WHO WERE THE VANDALS?

One of the seven groups of Teutonic tribes who helped to destroy the Roman Empire were the Vandals. They had originally come from the basin of the Oder, where they had fought with the Goths.

In the time of Constantine I, the Vandals were defeated by the Goths and were then allowed by the Romans to settle as a subject people in the area known as Pannonia, which included the northeastern part of the present Austria and the western part of Hungary.

For 60 years the Vandals stayed in Pannonia, but then they emigrated to Gaul, where the Franks defeated them in A.D. 400.

Next, the Vandals, under the leadership of Gunderic, crossed the Pyrenees into Spain.
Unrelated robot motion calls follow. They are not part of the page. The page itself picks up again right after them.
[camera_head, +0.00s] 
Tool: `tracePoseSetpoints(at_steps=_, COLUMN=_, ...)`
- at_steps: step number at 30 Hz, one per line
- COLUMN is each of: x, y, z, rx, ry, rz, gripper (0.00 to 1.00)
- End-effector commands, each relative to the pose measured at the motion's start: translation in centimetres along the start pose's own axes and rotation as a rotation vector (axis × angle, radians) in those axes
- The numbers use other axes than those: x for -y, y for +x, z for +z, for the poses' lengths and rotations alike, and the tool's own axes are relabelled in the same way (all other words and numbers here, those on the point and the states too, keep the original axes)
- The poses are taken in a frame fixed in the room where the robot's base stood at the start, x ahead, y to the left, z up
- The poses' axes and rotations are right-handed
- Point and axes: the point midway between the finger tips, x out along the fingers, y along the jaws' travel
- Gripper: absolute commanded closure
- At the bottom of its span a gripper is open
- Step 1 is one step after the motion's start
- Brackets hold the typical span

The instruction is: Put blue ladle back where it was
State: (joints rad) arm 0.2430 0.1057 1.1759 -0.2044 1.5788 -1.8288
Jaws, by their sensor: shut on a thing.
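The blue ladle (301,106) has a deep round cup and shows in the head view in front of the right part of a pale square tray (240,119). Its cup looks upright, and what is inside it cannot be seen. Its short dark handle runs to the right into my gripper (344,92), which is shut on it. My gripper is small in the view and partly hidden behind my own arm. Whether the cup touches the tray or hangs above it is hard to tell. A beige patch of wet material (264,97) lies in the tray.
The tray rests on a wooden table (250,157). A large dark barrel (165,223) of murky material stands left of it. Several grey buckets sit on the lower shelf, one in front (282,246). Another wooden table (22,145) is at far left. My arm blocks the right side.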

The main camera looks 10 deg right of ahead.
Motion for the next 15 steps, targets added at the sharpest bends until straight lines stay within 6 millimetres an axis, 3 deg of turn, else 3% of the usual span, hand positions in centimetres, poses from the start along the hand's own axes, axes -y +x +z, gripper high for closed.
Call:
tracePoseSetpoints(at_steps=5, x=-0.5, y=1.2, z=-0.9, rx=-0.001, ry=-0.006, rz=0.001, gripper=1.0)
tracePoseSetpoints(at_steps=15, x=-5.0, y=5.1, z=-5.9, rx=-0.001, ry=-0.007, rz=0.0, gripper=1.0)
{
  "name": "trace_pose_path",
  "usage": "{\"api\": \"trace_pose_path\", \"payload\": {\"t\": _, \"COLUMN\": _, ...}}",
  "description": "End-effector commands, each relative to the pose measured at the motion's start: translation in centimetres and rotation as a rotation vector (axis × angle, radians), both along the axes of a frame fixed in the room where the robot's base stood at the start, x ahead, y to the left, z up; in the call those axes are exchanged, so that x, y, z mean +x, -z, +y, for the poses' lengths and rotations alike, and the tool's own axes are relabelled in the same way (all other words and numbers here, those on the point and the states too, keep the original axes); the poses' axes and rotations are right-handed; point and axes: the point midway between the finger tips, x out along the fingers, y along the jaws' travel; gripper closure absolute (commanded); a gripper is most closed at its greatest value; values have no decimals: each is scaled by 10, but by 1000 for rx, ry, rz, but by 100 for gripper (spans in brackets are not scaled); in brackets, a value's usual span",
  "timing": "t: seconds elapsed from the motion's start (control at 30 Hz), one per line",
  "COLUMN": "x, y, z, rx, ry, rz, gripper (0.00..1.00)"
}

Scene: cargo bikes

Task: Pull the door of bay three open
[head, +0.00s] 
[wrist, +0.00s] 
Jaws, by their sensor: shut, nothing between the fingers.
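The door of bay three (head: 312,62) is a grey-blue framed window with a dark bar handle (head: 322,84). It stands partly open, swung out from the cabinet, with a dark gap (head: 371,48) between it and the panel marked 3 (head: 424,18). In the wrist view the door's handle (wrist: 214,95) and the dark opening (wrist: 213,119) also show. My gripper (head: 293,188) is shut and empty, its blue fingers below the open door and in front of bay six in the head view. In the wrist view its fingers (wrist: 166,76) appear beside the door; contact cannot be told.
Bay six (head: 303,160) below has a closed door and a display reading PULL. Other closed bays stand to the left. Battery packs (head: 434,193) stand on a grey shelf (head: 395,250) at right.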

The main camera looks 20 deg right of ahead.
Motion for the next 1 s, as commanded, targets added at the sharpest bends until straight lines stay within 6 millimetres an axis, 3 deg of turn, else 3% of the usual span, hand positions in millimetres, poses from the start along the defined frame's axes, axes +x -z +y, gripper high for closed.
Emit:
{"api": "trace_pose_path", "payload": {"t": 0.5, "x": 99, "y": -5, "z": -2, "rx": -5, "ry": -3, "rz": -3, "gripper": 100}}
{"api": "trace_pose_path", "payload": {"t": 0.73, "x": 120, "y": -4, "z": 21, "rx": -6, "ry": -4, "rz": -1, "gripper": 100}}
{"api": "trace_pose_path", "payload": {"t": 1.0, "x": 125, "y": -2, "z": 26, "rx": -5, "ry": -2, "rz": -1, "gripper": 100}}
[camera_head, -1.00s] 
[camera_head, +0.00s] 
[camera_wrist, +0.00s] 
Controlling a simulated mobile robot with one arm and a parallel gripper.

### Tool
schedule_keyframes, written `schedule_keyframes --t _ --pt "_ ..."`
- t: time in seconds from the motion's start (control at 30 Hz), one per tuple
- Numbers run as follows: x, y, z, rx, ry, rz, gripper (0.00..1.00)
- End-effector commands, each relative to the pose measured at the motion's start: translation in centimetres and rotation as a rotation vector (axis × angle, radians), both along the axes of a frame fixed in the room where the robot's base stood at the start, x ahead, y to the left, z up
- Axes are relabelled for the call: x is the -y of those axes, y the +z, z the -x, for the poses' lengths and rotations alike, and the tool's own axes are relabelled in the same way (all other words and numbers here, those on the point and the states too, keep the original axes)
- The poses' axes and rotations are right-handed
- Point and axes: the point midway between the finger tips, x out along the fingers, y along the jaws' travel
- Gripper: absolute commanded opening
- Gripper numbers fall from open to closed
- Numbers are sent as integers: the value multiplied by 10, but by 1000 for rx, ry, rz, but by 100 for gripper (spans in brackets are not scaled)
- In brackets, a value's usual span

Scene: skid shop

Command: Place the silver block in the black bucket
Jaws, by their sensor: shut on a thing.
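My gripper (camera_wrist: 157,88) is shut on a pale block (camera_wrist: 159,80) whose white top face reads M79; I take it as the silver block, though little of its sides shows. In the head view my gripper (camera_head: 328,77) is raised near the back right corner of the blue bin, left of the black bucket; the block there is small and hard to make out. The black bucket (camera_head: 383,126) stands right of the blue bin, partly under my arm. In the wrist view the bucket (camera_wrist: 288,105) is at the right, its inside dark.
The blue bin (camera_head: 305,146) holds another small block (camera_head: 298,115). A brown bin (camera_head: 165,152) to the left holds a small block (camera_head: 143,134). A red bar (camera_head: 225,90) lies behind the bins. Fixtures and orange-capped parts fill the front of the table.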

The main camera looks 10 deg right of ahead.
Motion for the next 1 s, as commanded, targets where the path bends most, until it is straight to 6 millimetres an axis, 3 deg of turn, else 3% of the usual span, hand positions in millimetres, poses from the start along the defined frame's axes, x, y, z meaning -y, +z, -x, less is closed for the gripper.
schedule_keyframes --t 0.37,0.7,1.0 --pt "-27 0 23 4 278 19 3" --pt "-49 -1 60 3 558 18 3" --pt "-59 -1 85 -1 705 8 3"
The Silingian Vandals settled in Andalusia and the Asdingians in Galicia. The Silingians were wiped out by the Goths but the Asdingians prospered. Finally they marched across Spain and took the place of their kindred in Andalusia.

Bonifacius, the count of Africa who was having a quarrel with Rome, invited the Vandals to settle in his province in 428. More than 80,000 of them went over to Africa under their king Gaiseric.

Very soon Bonifaciua found that his guests were more to be feared than the Romans. But when he asked them to return to Spain, he discovered that it was too late. The Vandals proceeded to conquer all of northern Africa for themselves.

Gaiseric made a treaty with Rome in 435 that Carthage was to remain Roman while the Vandals were to occupy the other six provinces. But Gaiseric did not observe the treaty. In 439 he seized Carthage and reigned over all of Roman Africa.

In 455, the widow of Emperor Valentinian made the same mistake as Bonifacius. She invited Gaiseric to give her his support at Rome. Gaiseric occupied the city and looted it for 14 days. There was no resistance.

In 477 Gaiseric was succeeded by his son Huaneric.

In 523 Hilderic became king. Ha was a Catholic and restored the bishops to their churches. But he was unpopular and was soon imprisoned and deposed by his cousin Gelimsr.

This gave Emperor Justinian and the Byzantine army a chance to intervene. In 533 they landed. One Vandal army was away in Sardinia, and the second was defeated, allowing entry into Carthage.

When the Sardinian army returned, the Vandals met the enemy with their full strength at Tricameron. But after a stubborn battle, they were defeated.

Gelimer took flight, finally surrendering in 535.

Many of the Vandals were taken into the Byzantine army sad the rest of them simply disappeared from history.